━━ MATERIAL TO PROCESS

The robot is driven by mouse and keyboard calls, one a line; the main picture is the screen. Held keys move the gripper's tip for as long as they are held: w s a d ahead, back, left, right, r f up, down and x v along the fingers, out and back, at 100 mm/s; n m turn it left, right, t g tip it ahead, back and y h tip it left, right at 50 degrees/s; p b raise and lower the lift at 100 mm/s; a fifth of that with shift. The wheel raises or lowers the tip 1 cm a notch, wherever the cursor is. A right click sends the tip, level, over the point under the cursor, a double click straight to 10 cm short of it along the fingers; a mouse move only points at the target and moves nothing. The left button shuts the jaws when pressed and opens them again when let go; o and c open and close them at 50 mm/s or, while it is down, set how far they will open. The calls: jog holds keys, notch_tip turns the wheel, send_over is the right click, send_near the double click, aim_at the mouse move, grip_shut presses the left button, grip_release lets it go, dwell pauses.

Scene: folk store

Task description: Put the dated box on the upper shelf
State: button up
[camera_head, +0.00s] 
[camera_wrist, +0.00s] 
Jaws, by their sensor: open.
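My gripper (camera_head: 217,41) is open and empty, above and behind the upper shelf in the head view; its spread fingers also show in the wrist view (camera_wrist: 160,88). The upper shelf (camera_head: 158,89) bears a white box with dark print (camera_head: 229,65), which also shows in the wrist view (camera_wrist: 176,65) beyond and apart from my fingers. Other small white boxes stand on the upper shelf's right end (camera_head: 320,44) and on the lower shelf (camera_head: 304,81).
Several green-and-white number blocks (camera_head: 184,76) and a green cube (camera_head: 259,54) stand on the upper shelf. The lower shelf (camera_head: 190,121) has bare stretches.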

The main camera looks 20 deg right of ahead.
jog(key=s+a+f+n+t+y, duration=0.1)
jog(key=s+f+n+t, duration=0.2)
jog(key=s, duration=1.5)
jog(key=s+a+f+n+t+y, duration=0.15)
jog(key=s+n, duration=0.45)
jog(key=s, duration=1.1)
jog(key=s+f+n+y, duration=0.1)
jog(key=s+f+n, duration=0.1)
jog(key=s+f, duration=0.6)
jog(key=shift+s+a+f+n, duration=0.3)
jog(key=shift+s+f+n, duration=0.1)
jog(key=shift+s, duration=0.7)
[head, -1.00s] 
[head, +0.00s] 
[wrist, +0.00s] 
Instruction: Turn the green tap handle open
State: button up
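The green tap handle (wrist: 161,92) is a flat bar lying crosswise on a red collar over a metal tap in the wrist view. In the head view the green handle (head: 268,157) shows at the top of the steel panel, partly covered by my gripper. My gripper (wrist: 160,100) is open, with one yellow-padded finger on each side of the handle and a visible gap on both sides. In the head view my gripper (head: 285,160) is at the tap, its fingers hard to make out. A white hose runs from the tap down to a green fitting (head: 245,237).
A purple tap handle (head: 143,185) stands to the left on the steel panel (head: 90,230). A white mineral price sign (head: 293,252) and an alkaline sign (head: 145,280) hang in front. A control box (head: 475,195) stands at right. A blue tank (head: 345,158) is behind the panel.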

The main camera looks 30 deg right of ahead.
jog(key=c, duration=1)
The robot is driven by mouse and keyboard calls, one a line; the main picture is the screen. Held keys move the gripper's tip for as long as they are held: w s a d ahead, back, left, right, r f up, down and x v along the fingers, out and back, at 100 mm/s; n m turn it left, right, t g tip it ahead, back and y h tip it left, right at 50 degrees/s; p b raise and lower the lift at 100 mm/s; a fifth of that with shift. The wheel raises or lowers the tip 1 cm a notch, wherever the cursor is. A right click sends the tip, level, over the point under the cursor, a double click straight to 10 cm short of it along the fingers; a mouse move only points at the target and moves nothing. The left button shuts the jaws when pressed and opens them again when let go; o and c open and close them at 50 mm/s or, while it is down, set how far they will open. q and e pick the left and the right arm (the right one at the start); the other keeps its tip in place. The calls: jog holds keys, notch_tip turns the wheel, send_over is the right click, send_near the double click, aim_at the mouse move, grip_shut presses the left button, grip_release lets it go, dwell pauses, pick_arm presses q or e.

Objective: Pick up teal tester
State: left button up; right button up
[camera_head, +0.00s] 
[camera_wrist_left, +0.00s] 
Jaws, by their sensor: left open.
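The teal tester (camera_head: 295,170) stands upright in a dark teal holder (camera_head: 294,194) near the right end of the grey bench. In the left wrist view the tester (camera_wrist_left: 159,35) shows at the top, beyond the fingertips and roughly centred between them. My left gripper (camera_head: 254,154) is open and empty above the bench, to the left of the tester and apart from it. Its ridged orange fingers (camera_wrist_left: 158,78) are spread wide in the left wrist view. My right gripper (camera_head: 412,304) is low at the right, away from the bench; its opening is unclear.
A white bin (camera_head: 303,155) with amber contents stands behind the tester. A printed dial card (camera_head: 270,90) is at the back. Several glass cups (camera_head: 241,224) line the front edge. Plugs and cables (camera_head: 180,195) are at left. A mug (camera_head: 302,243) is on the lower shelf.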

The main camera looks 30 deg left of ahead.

━━━━

→ **WHAT THE EXERCISE ASKS**
Quote the entire listing above exactly.

→ **WORKED SOLUTION**
The robot is driven by mouse and keyboard calls, one a line; the main picture is the screen. Held keys move the gripper's tip for as long as they are held: w s a d ahead, back, left, right, r f up, down and x v along the fingers, out and back, at 100 mm/s; n m turn it left, right, t g tip it ahead, back and y h tip it left, right at 50 degrees/s; p b raise and lower the lift at 100 mm/s; a fifth of that with shift. The wheel raises or lowers the tip 1 cm a notch, wherever the cursor is. A right click sends the tip, level, over the point under the cursor, a double click straight to 10 cm short of it along the fingers; a mouse move only points at the target and moves nothing. The left button shuts the jaws when pressed and opens them again when let go; o and c open and close them at 50 mm/s or, while it is down, set how far they will open. The calls: jog holds keys, notch_tip turns the wheel, send_over is the right click, send_near the double click, aim_at the mouse move, grip_shut presses the left button, grip_release lets it go, dwell pauses.

Scene: folk store

Task description: Put the dated box on the upper shelf
State: button up
[camera_head, +0.00s] 
[camera_wrist, +0.00s] 
Jaws, by their sensor: open.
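My gripper (camera_head: 217,41) is open and empty, above and behind the upper shelf in the head view; its spread fingers also show in the wrist view (camera_wrist: 160,88). The upper shelf (camera_head: 158,89) bears a white box with dark print (camera_head: 229,65), which also shows in the wrist view (camera_wrist: 176,65) beyond and apart from my fingers. Other small white boxes stand on the upper shelf's right end (camera_head: 320,44) and on the lower shelf (camera_head: 304,81).
Several green-and-white number blocks (camera_head: 184,76) and a green cube (camera_head: 259,54) stand on the upper shelf. The lower shelf (camera_head: 190,121) has bare stretches.

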The main camera looks 20 deg right of ahead.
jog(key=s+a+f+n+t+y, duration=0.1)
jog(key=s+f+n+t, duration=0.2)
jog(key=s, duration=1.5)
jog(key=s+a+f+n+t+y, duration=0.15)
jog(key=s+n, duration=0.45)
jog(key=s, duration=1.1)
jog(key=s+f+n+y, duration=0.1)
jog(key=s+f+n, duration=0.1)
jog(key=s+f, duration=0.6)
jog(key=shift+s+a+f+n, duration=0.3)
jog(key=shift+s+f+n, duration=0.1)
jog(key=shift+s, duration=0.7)
[head, -1.00s] 
[head, +0.00s] 
[wrist, +0.00s] 
Instruction: Turn the green tap handle open
State: button up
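The green tap handle (wrist: 161,92) is a flat bar lying crosswise on a red collar over a metal tap in the wrist view. In the head view the green handle (head: 268,157) shows at the top of the steel panel, partly covered by my gripper. My gripper (wrist: 160,100) is open, with one yellow-padded finger on each side of the handle and a visible gap on both sides. In the head view my gripper (head: 285,160) is at the tap, its fingers hard to make out. A white hose runs from the tap down to a green fitting (head: 245,237).
A purple tap handle (head: 143,185) stands to the left on the steel panel (head: 90,230). A white mineral price sign (head: 293,252) and an alkaline sign (head: 145,280) hang in front. A control box (head: 475,195) stands at right. A blue tank (head: 345,158) is behind the panel.

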The main camera looks 30 deg right of ahead.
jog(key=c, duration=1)
The robot is driven by mouse and keyboard calls, one a line; the main picture is the screen. Held keys move the gripper's tip for as long as they are held: w s a d ahead, back, left, right, r f up, down and x v along the fingers, out and back, at 100 mm/s; n m turn it left, right, t g tip it ahead, back and y h tip it left, right at 50 degrees/s; p b raise and lower the lift at 100 mm/s; a fifth of that with shift. The wheel raises or lowers the tip 1 cm a notch, wherever the cursor is. A right click sends the tip, level, over the point under the cursor, a double click straight to 10 cm short of it along the fingers; a mouse move only points at the target and moves nothing. The left button shuts the jaws when pressed and opens them again when let go; o and c open and close them at 50 mm/s or, while it is down, set how far they will open. q and e pick the left and the right arm (the right one at the start); the other keeps its tip in place. The calls: jog holds keys, notch_tip turns the wheel, send_over is the right click, send_near the double click, aim_at the mouse move, grip_shut presses the left button, grip_release lets it go, dwell pauses, pick_arm presses q or e.

Objective: Pick up teal tester
State: left button up; right button up
[camera_head, +0.00s] 
[camera_wrist_left, +0.00s] 
Jaws, by their sensor: left open.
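The teal tester (camera_head: 295,170) stands upright in a dark teal holder (camera_head: 294,194) near the right end of the grey bench. In the left wrist view the tester (camera_wrist_left: 159,35) shows at the top, beyond the fingertips and roughly centred between them. My left gripper (camera_head: 254,154) is open and empty above the bench, to the left of the tester and apart from it. Its ridged orange fingers (camera_wrist_left: 158,78) are spread wide in the left wrist view. My right gripper (camera_head: 412,304) is low at the right, away from the bench; its opening is unclear.
A white bin (camera_head: 303,155) with amber contents stands behind the tester. A printed dial card (camera_head: 270,90) is at the back. Several glass cups (camera_head: 241,224) line the front edge. Plugs and cables (camera_head: 180,195) are at left. A mug (camera_head: 302,243) is on the lower shelf.

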The main camera looks 30 deg left of ahead.

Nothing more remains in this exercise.